At the start of Money at Work: On the Job With Priests, Poker Players, and Hedge Fund Traders (New York University Press), Delaney describes how he found his own views of money transformed in a succession of jobs. For example, during his time as a highway-toll collector he was amazed at how often his co-workers talked about schemes and scams for stealing some of the cash that surrounded them. However, they balanced that speculation with tales of collectors who had tried and were caught. “The anonymity of the transactions we engaged in over and over again also contributed to a sense of alienation that we felt toward the money we collected,” he writes. Toll takers’ storytelling and scheme-hatching was a way to manage the tension, while the cautionary tales served as a kind of policing and socialization.
When Delaney was a bartender, another cash-heavy job, money had a distinctly freewheeling nature. The author and his co-workers, obsessed with maximizing tips, would in turn tip lavishly as they went out after hours carrying lots of cash. Money, he recalls, “seemed highly discretionary, very immediate, and easy to spend.”
Though an academic workplace is less colorful, still Delaney notes changes in his view of money as he merged his research and teaching with administrative responsibilities as both a professor and vice dean for faculty affairs at Temple’s College of Liberal Arts.
In the new book, the priests, poker players, and hedge-fund traders, who seem assembled in the subtitle for a joke, are joined by other occupations Delaney studied in three pairings: commission salespeople and sports and entertainment agents; fund raisers and grant givers; and finally investment advisers and debt counselors.
The author opens with a coupling of the most flamboyant of the jobs covered: professional poker players and hedge-fund traders. Members of the two occupations have much in common in terms of risk taking. For example, they have a knack for following through where the rest of us might choke. To be successful, Delaney argues, poker players and hedge-fund traders both need to make wagers based solely on the odds in front of them and any advantages they feel they hold. “They cannot be rattled by what has happened in any of the preceding hands or trades” or by the amounts of money at risk.
This requires a certain dissociation from the money and what it means in practical terms. “The chips are just our way of keeping score,” the sociologist was told repeatedly in varying ways by poker players. Bravado? Sure. But also a cognitive trick. You cannot think of what the money would buy, one player told Delaney. “Because it buys a lot.” If you thought along those lines, she added, “you would not take risks and do what you need to be a winning player.”
For both poker players and hedge-fund traders, dissociative and other techniques help manage the pressure. But “there are still plenty of opportunities to hesitate, flinch, back off, make foolhardy trades or bets, or unknowingly give off a ‘tell’ that tips off your opponent to your trading position or poker hand,” writes Delaney.
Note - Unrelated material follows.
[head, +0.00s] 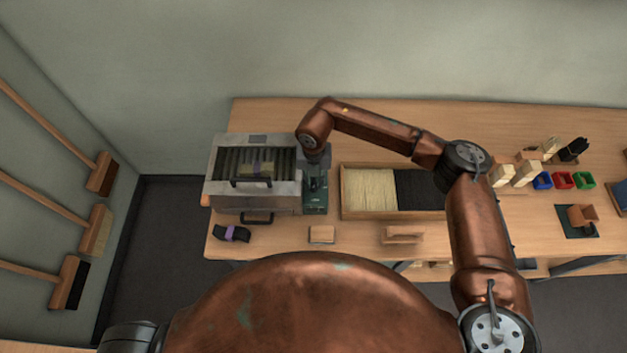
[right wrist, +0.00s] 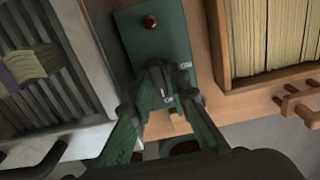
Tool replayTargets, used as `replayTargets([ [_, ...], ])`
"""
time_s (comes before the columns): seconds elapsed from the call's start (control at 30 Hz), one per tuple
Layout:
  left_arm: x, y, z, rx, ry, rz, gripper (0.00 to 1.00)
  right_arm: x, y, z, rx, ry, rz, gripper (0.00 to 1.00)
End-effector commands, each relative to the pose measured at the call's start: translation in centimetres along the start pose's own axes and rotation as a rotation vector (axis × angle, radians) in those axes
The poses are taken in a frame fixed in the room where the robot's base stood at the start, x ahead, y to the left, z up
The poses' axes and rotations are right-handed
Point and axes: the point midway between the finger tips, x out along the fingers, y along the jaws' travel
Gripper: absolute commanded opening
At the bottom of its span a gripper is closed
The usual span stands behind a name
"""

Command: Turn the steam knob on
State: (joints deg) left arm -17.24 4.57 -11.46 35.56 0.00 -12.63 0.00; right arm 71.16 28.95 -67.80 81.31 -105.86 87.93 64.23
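A dark green control panel (head: 316,201) stands at the right side of a grey metal box on the bench. In the right wrist view, the panel (right wrist: 153,48) has a red round button or lamp at its top and small white labels lower down. My right gripper (right wrist: 163,84) is over its lower part, its two green fingers drawn together around a small grey piece, which looks like the steam knob (right wrist: 160,76). The fingers mostly hide it, so its turn angle cannot be read. In the head view my right gripper (head: 315,172) points down at the panel. My left gripper is out of view.
The metal box (head: 255,203) has a slatted top with front handles. A wooden tray (head: 392,214) of pale and dark bristles lies to the right. Wooden blocks and a purple-banded dark bundle (head: 232,233) lie along the front edge. Colored bins (head: 563,180) stand far right.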

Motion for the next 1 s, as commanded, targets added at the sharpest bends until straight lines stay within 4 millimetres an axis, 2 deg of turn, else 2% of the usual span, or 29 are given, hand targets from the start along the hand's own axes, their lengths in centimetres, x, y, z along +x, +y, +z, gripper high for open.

The continuous effort to balance risk and caution is exhausting, he says, and may be a reason that poker players and traders often talk about how long they can keep going. Is it wishful thinking when hedge-fund traders ask each other, “What’s your number to walk away?” That seeming money question intrigues the sociologist, not least because a concrete answer is hard to find. Hedge-fund traders sometimes chuckle, Delaney writes, and then say something like: “But most never really do walk away.”
At the same time poker players work to discipline their own emotions, they must read the emotional cues of other players. In a similar way, many traders use experience and emotional intuition side by side with rational calculation, says the author. The “endemic tension” between rationality and calculability, on the one hand, and emotion and intuition on the other, is part of what makes these professions appeal to those who “enjoy challenge, risk, and the adrenaline rush of uncertainty,” Delaney writes. The tension also helps create the two occupations’ distinctive money culture.
Later in the book, in a realm far from Wall Street trading floors and Las Vegas lounges, Delaney’s interview subjects include a variety of Christian clergy as well as rabbis and imams. All, he says, subscribed in some form to the notion that money belongs to God with human beings the temporary custodians. As such, he writes, “money represents qualitative meaning even more than it represents a quantitative measure of universal exchange value.” Frequently, he says, clerical talk of money got around to death—not as in the wages of sin, but as in you can’t take it with you, so it might as well do some good. Taking the long view, clergy talk about money’s role in a person’s entire lifetime, Delaney says, and about how people’s use of God’s money might affect their afterlife. For clergy, a kind of alchemy occurs with donations from the faithful. Because of the qualitative meaning clergy ascribe to money as God’s wealth in human stewardship, they can assert that less money is more money in a kind of cognitive twist in which meaning tops mass.